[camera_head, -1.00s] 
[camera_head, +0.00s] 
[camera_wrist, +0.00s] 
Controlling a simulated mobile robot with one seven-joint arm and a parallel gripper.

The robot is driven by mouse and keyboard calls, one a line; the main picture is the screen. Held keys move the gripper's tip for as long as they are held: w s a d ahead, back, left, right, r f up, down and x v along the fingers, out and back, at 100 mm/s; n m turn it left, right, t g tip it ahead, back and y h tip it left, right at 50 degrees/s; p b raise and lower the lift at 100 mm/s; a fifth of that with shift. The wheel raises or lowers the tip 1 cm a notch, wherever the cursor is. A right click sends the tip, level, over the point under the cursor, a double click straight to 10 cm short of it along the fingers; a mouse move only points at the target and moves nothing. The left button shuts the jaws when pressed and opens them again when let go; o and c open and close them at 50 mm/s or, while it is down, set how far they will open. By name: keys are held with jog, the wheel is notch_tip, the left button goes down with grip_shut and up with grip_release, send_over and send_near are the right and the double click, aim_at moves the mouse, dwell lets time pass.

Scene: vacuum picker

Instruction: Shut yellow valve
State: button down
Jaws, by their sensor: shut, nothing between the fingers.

··········

Copy, please, exactly the lines that start at the first line of the data and end at the line containing "Controlling a simulated", both kept and no others.

[camera_head, -1.00s] 
[camera_head, +0.00s] 
[camera_wrist, +0.00s] 
Controlling a simulated mobile robot with one seven-joint arm and a parallel gripper.

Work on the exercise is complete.